(begin)

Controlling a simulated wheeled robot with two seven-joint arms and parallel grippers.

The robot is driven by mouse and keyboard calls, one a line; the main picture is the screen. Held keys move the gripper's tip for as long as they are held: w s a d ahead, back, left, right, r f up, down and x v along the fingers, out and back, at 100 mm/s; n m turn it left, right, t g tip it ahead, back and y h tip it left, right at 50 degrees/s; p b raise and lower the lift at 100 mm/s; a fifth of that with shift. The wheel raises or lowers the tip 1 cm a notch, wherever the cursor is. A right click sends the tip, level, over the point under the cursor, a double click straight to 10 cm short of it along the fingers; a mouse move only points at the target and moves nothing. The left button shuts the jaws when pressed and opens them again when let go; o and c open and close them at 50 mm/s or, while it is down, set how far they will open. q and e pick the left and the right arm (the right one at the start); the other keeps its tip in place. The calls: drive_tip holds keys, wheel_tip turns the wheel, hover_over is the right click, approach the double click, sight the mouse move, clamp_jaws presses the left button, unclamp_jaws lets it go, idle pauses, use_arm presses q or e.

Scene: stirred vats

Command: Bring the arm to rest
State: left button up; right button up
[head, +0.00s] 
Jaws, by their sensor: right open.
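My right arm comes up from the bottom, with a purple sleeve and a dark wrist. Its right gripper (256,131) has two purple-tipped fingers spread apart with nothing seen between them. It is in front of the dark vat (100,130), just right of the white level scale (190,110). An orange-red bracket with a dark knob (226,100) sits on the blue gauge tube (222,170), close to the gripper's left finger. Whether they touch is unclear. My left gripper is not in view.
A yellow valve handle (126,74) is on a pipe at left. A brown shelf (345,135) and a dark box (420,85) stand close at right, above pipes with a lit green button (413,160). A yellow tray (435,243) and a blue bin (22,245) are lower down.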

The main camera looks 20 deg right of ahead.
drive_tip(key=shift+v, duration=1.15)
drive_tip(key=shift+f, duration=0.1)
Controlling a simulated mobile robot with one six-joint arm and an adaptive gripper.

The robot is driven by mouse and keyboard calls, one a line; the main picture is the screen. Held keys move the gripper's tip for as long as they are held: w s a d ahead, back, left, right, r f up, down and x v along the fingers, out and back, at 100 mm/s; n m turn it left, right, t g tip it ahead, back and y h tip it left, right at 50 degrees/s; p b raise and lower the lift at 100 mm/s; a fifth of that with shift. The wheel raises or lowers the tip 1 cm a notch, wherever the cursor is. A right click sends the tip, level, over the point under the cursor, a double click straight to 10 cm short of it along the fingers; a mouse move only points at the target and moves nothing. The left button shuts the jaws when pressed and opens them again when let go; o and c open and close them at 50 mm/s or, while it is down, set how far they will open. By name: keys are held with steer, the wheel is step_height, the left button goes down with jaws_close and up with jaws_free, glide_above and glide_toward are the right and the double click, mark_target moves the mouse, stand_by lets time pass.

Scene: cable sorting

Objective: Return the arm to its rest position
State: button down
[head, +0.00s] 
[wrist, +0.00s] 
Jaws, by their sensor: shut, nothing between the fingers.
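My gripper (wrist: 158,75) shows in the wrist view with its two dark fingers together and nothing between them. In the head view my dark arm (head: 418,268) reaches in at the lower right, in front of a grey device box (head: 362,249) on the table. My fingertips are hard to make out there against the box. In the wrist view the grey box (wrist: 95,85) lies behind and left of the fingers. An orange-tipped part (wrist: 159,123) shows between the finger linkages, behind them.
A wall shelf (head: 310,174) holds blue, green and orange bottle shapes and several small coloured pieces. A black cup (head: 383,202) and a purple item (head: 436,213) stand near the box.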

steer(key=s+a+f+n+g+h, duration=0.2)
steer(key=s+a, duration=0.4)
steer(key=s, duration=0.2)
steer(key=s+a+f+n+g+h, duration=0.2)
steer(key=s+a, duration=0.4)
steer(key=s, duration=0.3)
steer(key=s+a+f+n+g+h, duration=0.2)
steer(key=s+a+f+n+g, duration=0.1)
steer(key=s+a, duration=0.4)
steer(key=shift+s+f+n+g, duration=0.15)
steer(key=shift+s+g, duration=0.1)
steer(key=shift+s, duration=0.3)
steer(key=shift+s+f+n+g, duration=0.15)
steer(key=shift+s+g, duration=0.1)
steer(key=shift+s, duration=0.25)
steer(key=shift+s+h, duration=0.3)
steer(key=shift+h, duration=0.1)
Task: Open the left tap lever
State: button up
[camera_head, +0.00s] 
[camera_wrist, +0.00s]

(end)

[Short problem]: Everything from the line that contains "Objective: Return the" through the line that contains "[wrist, +0.00s]" is to be transcribed exactly, and nothing outside that range.

[The solution]:
Objective: Return the arm to its rest position
State: button down
[head, +0.00s] 
[wrist, +0.00s] 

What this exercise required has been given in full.